Tuesday, February 1, 2011

My Calling WARNING: This is obnoxiously long and don't begin it if you don't intend on finishing it because that's kind of rude.

Hey guys,
   So I was pretty jealous that everyone had a cool blog, so I said what the heck I might as well make one. It will most likely go by my train of thought, so if you get confused keep reading. Also please don't be offended by any bad grammar :)
   Over Winter Retreat God really burdened my heart for the lost. It was really weird, it was like I could feel his pain and it was exasperating. The best I could describe it was desperate, longing, heartbreaking pain. I could feel it through my whole body and, just like getting hit in the nose, I couldn't help but weep. That is what snowballed my vision or mission you could say into being. I really felt like I am called into the missions field. I've had this passion ever since I was little. However, as I got older I became bitter towards the ministry because of what I thought I saw the ministry destroying: Pastor's families.

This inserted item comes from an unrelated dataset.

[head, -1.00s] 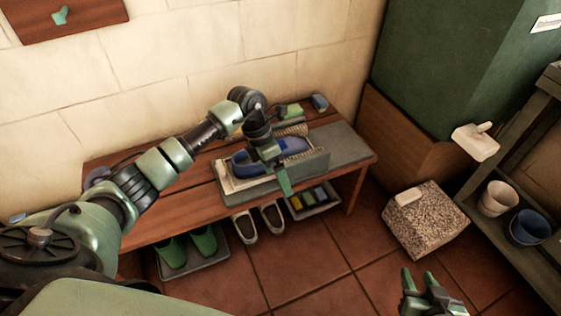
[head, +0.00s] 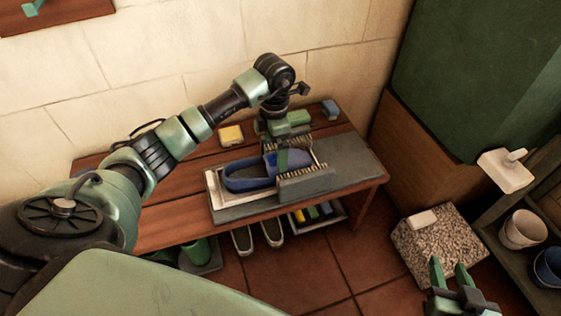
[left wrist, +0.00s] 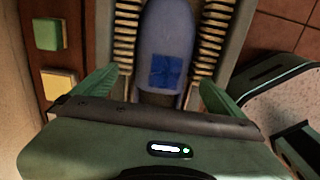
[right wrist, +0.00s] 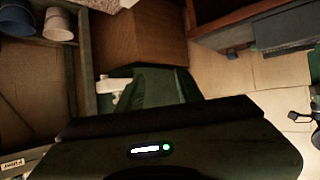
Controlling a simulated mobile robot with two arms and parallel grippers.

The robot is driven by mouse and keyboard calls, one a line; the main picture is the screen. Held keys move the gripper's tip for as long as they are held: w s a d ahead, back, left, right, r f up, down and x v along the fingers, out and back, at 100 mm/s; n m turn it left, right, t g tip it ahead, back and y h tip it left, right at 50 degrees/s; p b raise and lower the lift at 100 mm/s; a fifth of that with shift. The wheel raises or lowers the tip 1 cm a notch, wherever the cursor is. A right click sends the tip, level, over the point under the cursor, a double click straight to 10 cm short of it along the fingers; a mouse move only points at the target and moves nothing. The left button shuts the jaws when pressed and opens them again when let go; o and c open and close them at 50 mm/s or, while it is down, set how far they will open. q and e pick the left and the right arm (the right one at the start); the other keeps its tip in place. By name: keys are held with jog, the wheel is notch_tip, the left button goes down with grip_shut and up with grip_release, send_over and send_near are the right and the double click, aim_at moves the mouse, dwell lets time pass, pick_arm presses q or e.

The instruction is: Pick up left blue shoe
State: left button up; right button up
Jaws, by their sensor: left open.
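A blue shoe (head: 245,179) lies in a shallow tray with rows of brush bristles, on the wooden bench. Its open heel end points left and its toe lies between the bristle rows. The left wrist view shows its blue upper with a darker square patch (left wrist: 168,70). No second blue shoe can be made out. My left gripper (head: 284,152) is over the shoe's toe end. Its open fingers (left wrist: 154,88) are on either side of the shoe, with visible gaps; contact cannot be told. My right gripper (head: 451,272) is open and empty, away from the bench at lower right.
The grey brush tray (head: 345,165) has a raised front plate. A yellow block (head: 231,135), a green block (head: 298,118) and a blue-grey block (head: 330,109) stand behind it. Light shoes (head: 257,237) and green boots sit below. A speckled block (head: 440,245) stands on the floor at right.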

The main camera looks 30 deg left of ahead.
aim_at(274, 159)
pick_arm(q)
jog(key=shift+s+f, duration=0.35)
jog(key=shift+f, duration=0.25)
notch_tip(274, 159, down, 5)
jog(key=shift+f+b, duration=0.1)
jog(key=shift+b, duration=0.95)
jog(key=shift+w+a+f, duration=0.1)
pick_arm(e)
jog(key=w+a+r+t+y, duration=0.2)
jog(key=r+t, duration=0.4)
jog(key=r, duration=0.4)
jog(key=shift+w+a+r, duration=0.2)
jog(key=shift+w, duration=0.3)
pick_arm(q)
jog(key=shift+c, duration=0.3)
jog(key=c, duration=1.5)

As that bitterness grew deeper and deeper, the more I wanted nothing to do with my calling. Then God decided to mess me up a bit because He is oh so good at that. During the AG Fine Arts Festival and General Counsel the speaker, I can't even remember his name, was talking about how that night God was calling people to be missionaries and pastors. Towards the end of the service the Holy Spirit hit me so hard with my calling, there was no denying it. I wept and when I say I wept I don't mean a "Yay Jesus! I'm going to reach your people and you're going to use me. This is friggin' AWESOME!!!" No, I was more of a "God, what the heck of course I would be called to the ministry" My friend Sam took one look at me and knew what was happening and she laughed, she said she knew it all along. I took one look at her and laughed because I had known it too; I'm just dumb and stubborn. Overtime God also revealed to me that it wasn't His ministry that was messing up families, it was the people in the ministry that had wrong priorities.
    So to continue with that I am feeling lead towards Southeast Asia, particularly China, and the 10/40 window. What's the 10/40 window? It's the geographical area of where the most unreached people groups are. I mean if Mexico has 20 million unsaved people imagine that place. I mean by no means is it spiritually dry; it has run ramped with Transcendentalism. I want to help show those people that God isn't some mystic force or someone not involved in their life. I want to show them that God is there for them, even when their government isn't, even if their families are being torn apart, and even if they are so below poverty level ants are a delicacy. I have too much to offer them and God for me to stand by and watch millions of people go to hell. I can't, I won't do it! I know I'm weak, fearful, and the wort of all doubtful of God's ability to use me. But everyday God is working in me and revealing new things. I'm excited to see what He does.
    Now that we have that covered, I want to explain why I'm writing this blog. I am very easily distracted and I easily give into my want of sleep. You might be thinking, "Yeah, so? Isn't everyone?" Well I don't want to be like everyone else. This is the main reason why I feel God told me to delete my Facebook. I know, it was really hard, which is exactly why I needed to do it. I wasted all my time on it and then when 11:30 came rolling around guess who didn't spend time with Jesus, me. So because I no longer have that form of social networking a Jesus-y blog, I think, will help me keep accountable with me spending time with him and writing it down. Also you guys can keep me accountable by reading and if I don't post something for a while, you can bug me about it. I may not post everyday, but I will do my best to update this often! I am honored you just gave 5 minutes of your life to me. I feel like this is the ultimate form of power lol. Oh, and before I forget I'm going to put cool quotes about missions at the end of my blog. Here's one by Hudson Taylor; an amazing missionary to China. If you ever get the chance read his story, it is freaking awesome.

"If I had 1,000 lives, I'd give them all for China" -- Hudson Taylor

1 comment:

  1. Proud of you girlie. This is a very impressive blog i loved all three posts and look forward to more. I am glad to have meet the woman who will be responsible for reaching the lost peoples in china.